* _Job_
Return the count of lines that hold the string "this", with no other words.

* _Working data_
%%

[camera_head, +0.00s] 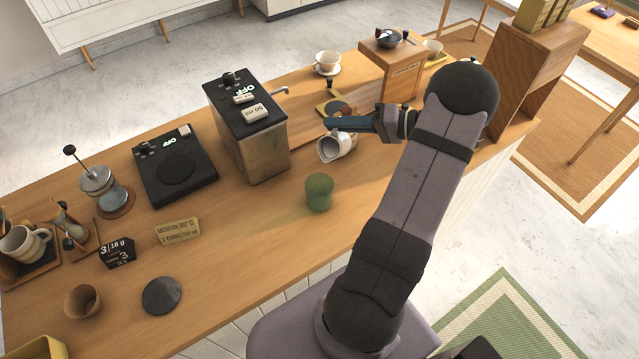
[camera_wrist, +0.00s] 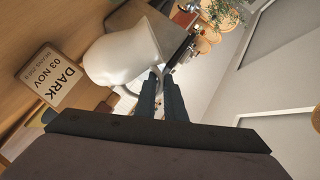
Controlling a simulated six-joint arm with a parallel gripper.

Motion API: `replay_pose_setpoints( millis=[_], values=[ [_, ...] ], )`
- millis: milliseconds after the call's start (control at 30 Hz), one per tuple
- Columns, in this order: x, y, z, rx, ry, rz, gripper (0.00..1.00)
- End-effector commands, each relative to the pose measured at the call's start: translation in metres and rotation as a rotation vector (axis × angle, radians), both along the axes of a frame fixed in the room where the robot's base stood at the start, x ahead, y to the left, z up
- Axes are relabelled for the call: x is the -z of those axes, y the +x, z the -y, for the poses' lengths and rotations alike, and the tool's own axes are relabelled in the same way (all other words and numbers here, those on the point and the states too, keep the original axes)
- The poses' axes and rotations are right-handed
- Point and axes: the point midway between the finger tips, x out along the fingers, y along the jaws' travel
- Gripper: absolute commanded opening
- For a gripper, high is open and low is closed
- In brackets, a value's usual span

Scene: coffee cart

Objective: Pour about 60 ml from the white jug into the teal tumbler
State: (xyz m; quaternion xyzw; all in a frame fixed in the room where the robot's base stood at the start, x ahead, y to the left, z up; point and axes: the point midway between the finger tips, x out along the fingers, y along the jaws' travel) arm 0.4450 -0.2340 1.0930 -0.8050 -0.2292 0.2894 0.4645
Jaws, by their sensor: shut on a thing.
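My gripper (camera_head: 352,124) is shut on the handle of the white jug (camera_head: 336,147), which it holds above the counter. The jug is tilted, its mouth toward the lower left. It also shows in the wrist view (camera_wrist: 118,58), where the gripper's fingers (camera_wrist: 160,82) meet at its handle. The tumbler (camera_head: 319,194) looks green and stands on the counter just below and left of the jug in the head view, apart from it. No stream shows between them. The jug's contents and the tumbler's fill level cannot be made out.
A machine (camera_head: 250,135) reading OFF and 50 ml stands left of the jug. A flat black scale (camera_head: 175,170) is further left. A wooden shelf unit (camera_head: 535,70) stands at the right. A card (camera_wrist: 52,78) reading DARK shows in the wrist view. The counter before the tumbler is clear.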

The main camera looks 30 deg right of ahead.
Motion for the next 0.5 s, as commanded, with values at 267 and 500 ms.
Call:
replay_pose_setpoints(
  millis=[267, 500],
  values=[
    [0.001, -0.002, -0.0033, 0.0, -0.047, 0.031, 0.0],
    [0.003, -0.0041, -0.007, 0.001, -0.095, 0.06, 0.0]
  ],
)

%%
%%

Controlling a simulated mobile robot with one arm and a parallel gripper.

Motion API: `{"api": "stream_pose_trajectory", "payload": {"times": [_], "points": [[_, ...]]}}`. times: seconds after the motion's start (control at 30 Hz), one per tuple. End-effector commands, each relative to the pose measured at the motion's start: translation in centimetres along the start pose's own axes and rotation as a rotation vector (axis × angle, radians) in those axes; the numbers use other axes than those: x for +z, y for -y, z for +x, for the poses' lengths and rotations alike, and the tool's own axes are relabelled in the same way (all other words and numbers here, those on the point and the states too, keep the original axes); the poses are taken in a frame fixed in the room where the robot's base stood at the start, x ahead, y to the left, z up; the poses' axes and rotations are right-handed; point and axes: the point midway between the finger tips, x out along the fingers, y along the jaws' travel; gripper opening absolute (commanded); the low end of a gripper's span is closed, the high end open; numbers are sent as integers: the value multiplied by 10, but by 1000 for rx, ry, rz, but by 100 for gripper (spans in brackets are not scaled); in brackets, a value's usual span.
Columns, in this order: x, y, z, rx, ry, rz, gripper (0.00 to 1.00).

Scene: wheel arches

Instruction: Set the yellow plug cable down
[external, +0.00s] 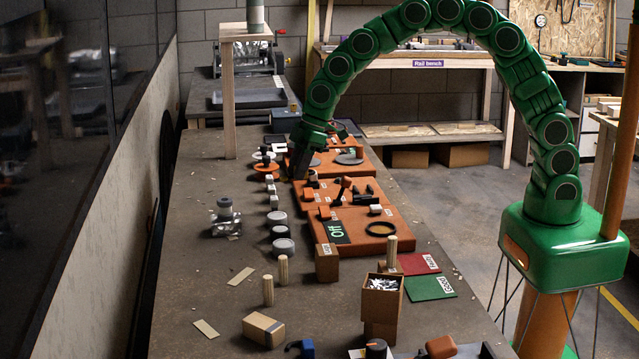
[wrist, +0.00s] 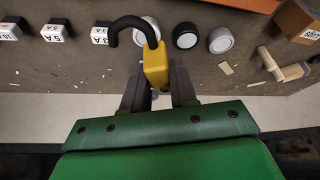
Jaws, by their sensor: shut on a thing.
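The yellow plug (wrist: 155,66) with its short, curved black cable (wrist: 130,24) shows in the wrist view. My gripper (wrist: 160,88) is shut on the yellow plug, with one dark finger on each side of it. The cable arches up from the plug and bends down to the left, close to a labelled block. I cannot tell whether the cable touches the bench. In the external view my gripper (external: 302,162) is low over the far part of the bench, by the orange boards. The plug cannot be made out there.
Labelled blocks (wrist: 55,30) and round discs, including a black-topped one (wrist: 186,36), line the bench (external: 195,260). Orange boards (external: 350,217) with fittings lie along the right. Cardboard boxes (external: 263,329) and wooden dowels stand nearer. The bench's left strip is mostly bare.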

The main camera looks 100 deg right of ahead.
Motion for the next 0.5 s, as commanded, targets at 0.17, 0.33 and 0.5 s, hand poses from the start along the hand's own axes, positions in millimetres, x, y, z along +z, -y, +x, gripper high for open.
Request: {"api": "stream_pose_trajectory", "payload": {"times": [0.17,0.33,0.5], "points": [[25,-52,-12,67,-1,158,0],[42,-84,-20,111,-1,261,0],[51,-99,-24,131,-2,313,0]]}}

%%

* _Complete answer_
2